Kemenkes juga kemudian mengeluarkan pedoman makan untuk orang Indonesia yang disebut dengan konsep “isi piringku” untuk mengampanyekan konsumsi makanan yang sesuai dengan pedoman gizi seimbang. Dalam satu piring setiap kali makan, setengah piring diisi dengan sayur dan buah, sedangkan setengah lainnya diisi dengan makanan pokok dan lauk pauk.

Selain itu, isi piringku juga memuat ajakan mengonsumsi delapan gelas air setiap hari, melakukan aktivitas fisik 30 menit setiap hari, dan mencuri tangan dengan air dan sabun sebelum serta setelah makan.

Konsep Isi Piringku sebagai pedoman makan untuk orang Indonesia. (Kemenkes)

Dari situs Kemenkes disebutkan, promosi konsumsi susu untuk anak usia sekolah cukup baik, tapi gagasan yang menjadikan susu sebagai konsumsi harian perlu ditunjang kajian yang lebih mendalam.

Ini karena perlunya perhatian terhadap data prevalensi intoleransi laktosa yang cukup tinggi, di samping risiko kejadian alergi susu, serta besarnya risiko kontaminasi susu yang tidak disajikan atau disimpan secara tepat sehingga berdampak pada kejadian penyakit yang dihantarkan melalui makanan.

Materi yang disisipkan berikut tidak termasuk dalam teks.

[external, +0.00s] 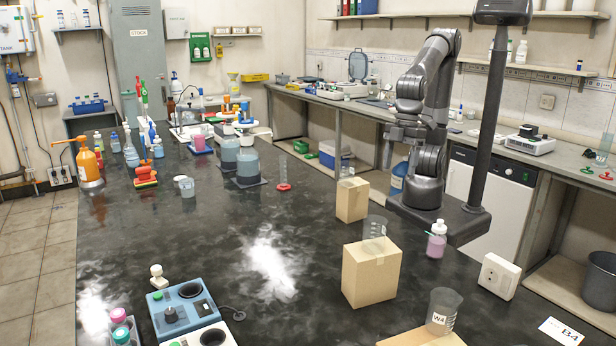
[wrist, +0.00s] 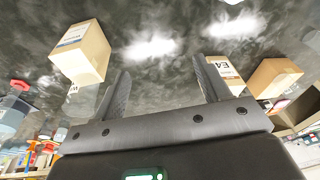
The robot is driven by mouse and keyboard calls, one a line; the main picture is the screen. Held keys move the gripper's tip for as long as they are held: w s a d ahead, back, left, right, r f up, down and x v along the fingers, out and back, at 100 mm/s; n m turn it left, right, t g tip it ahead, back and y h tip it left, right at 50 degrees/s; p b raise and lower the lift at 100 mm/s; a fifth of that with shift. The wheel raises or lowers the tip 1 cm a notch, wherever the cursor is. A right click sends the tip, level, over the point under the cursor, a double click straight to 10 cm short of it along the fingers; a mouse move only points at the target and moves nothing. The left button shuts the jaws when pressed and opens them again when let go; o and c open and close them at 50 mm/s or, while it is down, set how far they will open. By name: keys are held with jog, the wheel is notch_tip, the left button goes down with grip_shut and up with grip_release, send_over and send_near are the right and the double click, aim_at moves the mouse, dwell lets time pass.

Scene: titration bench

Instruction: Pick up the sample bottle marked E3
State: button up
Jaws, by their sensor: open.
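No mark reading E3 is legible in either view. A small white-capped bottle with pinkish liquid (external: 437,240) stands on the dark bench near its right edge in the external view; its marking is too small to read. My gripper (wrist: 161,75) shows in the wrist view with two dark fingers spread apart and nothing between them. In the external view my arm is folded up above the right edge of the bench; the fingers are hard to make out there.
Cardboard boxes stand on the right side of the dark bench (external: 290,215), a nearer one (external: 370,272) and a farther one (external: 351,201). A clear beaker marked W4 (external: 443,309) is at the front. A blue instrument (external: 184,308) stands front left. The bench middle is clear.

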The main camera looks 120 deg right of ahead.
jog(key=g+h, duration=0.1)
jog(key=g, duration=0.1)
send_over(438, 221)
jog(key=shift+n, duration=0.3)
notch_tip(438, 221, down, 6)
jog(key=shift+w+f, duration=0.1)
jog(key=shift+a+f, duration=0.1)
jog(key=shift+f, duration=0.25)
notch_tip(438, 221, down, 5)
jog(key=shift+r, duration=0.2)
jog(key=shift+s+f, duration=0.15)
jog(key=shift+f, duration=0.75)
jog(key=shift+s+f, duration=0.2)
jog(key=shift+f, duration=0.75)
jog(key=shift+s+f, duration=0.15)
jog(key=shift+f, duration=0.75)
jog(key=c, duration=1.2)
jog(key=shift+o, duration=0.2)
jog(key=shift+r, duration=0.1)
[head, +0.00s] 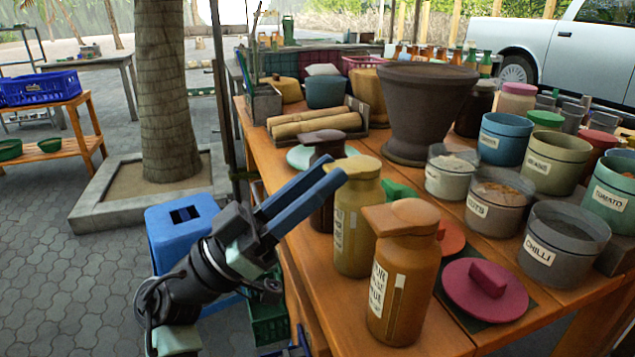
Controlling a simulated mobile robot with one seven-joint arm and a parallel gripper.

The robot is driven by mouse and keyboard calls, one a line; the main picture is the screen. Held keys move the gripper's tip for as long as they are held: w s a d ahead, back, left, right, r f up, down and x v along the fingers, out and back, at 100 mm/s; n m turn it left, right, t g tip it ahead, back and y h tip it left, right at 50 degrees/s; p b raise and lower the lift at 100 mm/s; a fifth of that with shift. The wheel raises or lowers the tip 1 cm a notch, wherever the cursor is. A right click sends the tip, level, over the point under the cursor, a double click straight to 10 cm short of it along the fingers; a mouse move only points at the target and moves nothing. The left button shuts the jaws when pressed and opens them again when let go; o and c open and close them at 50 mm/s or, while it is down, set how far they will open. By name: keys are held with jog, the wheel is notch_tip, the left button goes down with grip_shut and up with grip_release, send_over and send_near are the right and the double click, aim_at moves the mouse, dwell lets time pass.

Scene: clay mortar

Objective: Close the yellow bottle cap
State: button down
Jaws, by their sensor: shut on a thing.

Ancam Peningkatan Impor Susu

Terkait program susu gratis, ekonom dari Institute for Development of Economics and Finance (Indef) Andry Satrio Nugroho angkat bicara. Menurutnya, produksi susu segar dalam negeri alias SSDN masih di bawah satu juta ton. Sebagai informasi, Badan Pusat Statistik (BPS) mencatat, produksi susu segar dalam negeri adalah 968,98 ribu ton pada 2022.

Menurut Andry, dengan kebutuhan yang tinggi saat ini, impor susu sapi mencapai kurang lebih 80 persen. Jika program susu gratis terealisasi, dijelaskan Andry, akan menyebabkan peningkatan permintaan susu, padahal saat ini 80 persen susu masih diperoleh dari impor.

"Saya takutnya impor susu akan semakin besar, akan ada kenaikan dari 80 persen untuk memenuhi janji-janji dari beliau. Itu pasti akan ada importasi susu segar," ujar Kepala Pusat Industri, Perdagangan dan Investasi Indef ini.

Sebanyak 82 persen kebutuhan susu Indonesia masih dipenuhi lewat mekanisme impor. (ITB)

Soal rencana Prabowo akan mengimpor 1,5 juta ekor sapi perah untuk merealisasikan program susu gratis, Andry mengatakan tidak bisa mendatangkannya dalam waktu bersamaan, melainkan secara berkala.

"Sedangkan program harus tetap jalan. Nah ada time lag, inilah yang menurut saya akan diisi oleh impor. Ini patut diwaspadai juga," tutur Andry.